Friday, September 3, 2010

Earled Out: Thoughts on a Sox-less Evening

No team with the name "Sox" in it will be playing baseball tonight, due to the impending arrival of Hurricane Earl in the area. That means Manny-Fenway Reunion 2010 Part Deux will have to wait until tomorrow afternoon, weather permitting, in a day-night double-header. Oh goody, another day game. Earl is clearly not a Red Sox fan.

Just how tough is the AL East? Put it this way, the Red Sox are the best third-place team in baseball, with a .567 winning percentage and, if they were in the AL West, they'd be in first place, ahead of the Rangers and their .564. If they were in the AL Central, they would be in second, but only a game out of first behind the .575 Twins.

Moving over to the NL, the Phillies have an identical winning percentage to the Red Sox. They sit in the wild-card position and are second in the NL East, 2 games out of first. The wild-card leaders for the AL, by comparison, are the .617 Rays. Divisions play a huge part in who makes the playoffs and who ends their season October 3. It's quite possible that a team with a worse record than the Red Sox will make the playoffs as a division winner. Even the creation of the wild card can't make up for the gap in competitiveness between the AL East and the AL West.
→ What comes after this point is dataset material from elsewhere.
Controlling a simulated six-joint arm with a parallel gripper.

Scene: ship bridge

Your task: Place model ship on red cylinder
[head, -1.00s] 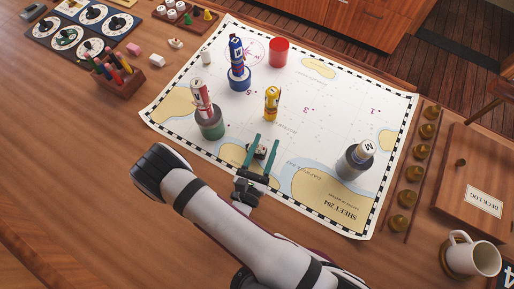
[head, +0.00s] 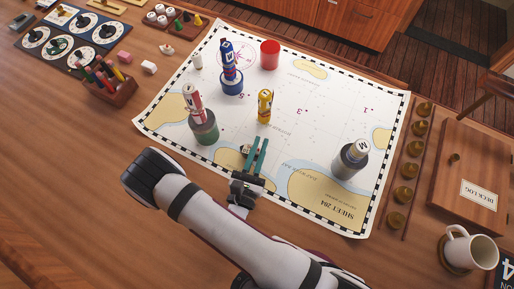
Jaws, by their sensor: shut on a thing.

The divisions were created for geographic reasons and the schedule is intra-division loaded. Time zone differences and travel distance likely play a role in the unbalanced schedule. The biggest problem with the divisions as they stand now is that good teams (not just the Red Sox, as could be the case this year) may miss the playoffs due to being third place in a killer division. The fact that the Tampa Bay Rays, once they got the Devil out of their name, soared up the ladder from worst to first in one year, topping the decade's two powerhouses in the Red Sox and the Yankees, is a testament to how good that team really was. Now, with those high draft picks who have matured to become stars, the Rays are one of the league's powerhouses in their own right.

The Red Sox, had they remained healthy and had Beckett and Lackey performed closer to their capabilities and career norms, could have been a powerhouse this year as well. Unfortunately, there's not enough room for three teams from the same division in the current post-season structure, regardless of what their records are relative to teams in other divisions. Those who complain about the wild card rewarding mediocrity haven't taken a look at the the disparity in competition among the divisions. Some wild card teams would be in first place in another division.

So, is a division realignment by MLB in order? Should the Red Sox, Yankees, and Rays be split up so there's one in each division? That could give an unfair advantage to the team that gets to remain in the East, since they would have to travel a lot less to play teams within their own division. And what of the team that gets reassigned to the West, who has to fly cross-country for their intra-divisional away games? Talk about jet lag! No, that kind of realignment would be a big mess. Plus, the Rays' window of being a top team could be limited by both their star players becoming free agents and no longer having those top draft picks to fill in the gaps. In the meantime, a team like the Orioles could, with Buck Showalter at the helm and all the young talent they have, soar to the top in the near future, just like the Rays did in 2008. Leveling the playing field among the divisions is not an easy task with all the moving parts and the realities of geography and travel.